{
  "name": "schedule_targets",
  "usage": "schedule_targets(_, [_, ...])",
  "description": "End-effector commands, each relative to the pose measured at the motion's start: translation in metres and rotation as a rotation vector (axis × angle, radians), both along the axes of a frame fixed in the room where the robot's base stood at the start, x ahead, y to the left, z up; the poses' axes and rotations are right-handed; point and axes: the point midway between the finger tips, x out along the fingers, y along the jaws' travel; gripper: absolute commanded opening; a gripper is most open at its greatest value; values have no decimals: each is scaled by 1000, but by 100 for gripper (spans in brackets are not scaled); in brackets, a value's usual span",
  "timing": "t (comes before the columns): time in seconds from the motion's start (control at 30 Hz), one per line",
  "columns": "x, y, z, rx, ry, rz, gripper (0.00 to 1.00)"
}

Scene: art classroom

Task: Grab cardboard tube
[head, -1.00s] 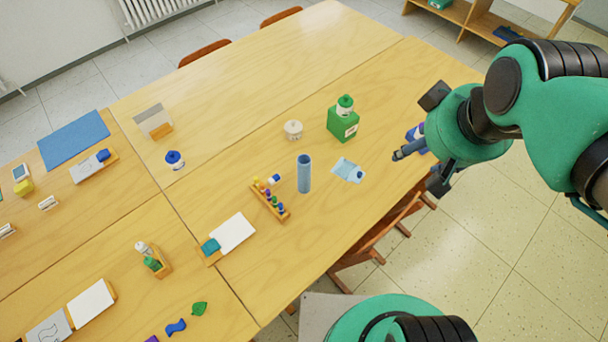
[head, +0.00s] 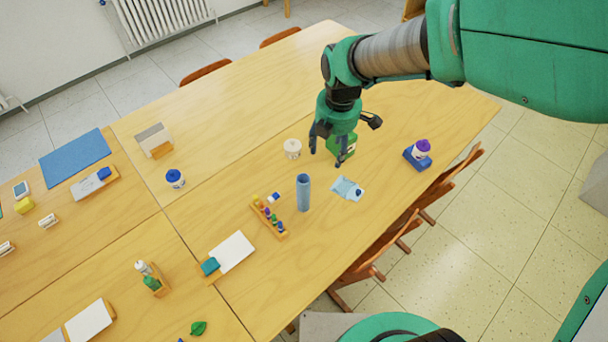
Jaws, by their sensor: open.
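The cardboard tube (head: 303,193) is a blue-grey hollow cylinder standing upright on the wooden table (head: 250,100). My gripper (head: 328,160) is open and points down, above and a little behind the tube in the head view. Its fingers appear apart from the tube, with nothing seen between them. The gripper and wrist partly hide a green bottle (head: 347,146) behind them.
A light blue pouch (head: 347,188) lies just right of the tube, and a wooden rack with coloured pegs (head: 269,217) stands to its left. A white jar (head: 292,149) is behind it. A purple-capped jar (head: 419,150) sits farther right. Bare tabletop lies in front of the tube.

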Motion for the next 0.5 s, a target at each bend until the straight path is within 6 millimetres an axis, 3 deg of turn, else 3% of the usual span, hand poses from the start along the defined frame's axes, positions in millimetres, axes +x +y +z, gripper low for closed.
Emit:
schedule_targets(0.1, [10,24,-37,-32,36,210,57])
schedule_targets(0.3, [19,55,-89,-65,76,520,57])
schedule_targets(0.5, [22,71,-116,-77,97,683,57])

——————

* OBJECTIVE
Omit every picture, then reproduce the rest of the listing exactly.

* COMPLETE ANSWER
{
  "name": "schedule_targets",
  "usage": "schedule_targets(_, [_, ...])",
  "description": "End-effector commands, each relative to the pose measured at the motion's start: translation in metres and rotation as a rotation vector (axis × angle, radians), both along the axes of a frame fixed in the room where the robot's base stood at the start, x ahead, y to the left, z up; the poses' axes and rotations are right-handed; point and axes: the point midway between the finger tips, x out along the fingers, y along the jaws' travel; gripper: absolute commanded opening; a gripper is most open at its greatest value; values have no decimals: each is scaled by 1000, but by 100 for gripper (spans in brackets are not scaled); in brackets, a value's usual span",
  "timing": "t (comes before the columns): time in seconds from the motion's start (control at 30 Hz), one per line",
  "columns": "x, y, z, rx, ry, rz, gripper (0.00 to 1.00)"
}

Scene: art classroom

Task: Grab cardboard tube
[head, -1.00s] 
[head, +0.00s] 
Jaws, by their sensor: open.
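The cardboard tube (head: 303,193) is a blue-grey hollow cylinder standing upright on the wooden table (head: 250,100). My gripper (head: 328,160) is open and points down, above and a little behind the tube in the head view. Its fingers appear apart from the tube, with nothing seen between them. The gripper and wrist partly hide a green bottle (head: 347,146) behind them.
A light blue pouch (head: 347,188) lies just right of the tube, and a wooden rack with coloured pegs (head: 269,217) stands to its left. A white jar (head: 292,149) is behind it. A purple-capped jar (head: 419,150) sits farther right. Bare tabletop lies in front of the tube.

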Motion for the next 0.5 s, a target at each bend until the straight path is within 6 millimetres an axis, 3 deg of turn, else 3% of the usual span, hand poses from the start along the defined frame's axes, positions in millimetres, axes +x +y +z, gripper low for closed.
Emit:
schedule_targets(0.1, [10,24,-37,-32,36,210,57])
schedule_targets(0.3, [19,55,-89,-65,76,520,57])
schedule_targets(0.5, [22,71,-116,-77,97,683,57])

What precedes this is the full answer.